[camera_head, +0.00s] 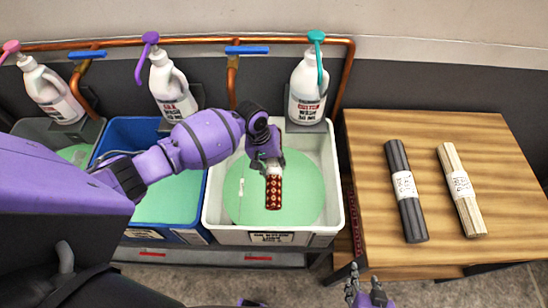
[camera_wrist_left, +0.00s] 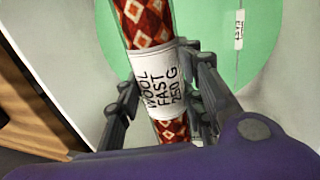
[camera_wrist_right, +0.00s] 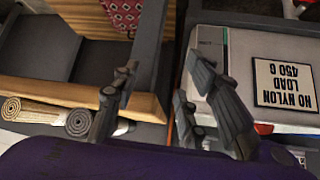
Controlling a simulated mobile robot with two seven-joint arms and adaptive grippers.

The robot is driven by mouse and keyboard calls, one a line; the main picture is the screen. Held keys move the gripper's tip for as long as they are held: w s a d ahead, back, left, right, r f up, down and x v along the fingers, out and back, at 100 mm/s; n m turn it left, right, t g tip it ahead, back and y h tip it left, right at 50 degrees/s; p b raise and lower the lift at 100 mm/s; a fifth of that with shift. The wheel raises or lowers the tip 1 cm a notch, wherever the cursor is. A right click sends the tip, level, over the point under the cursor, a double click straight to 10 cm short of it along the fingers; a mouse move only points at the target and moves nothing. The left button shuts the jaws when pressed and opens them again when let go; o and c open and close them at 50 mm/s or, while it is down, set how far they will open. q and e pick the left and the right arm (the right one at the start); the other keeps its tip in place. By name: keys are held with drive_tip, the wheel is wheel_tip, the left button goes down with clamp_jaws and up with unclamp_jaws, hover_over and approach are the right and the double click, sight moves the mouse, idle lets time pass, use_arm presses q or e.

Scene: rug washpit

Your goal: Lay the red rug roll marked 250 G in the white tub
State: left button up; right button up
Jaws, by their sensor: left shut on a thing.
--------------------------------
Directive:
Lines containing the word "button" are to be tallied; report only the total.

Solution below:
2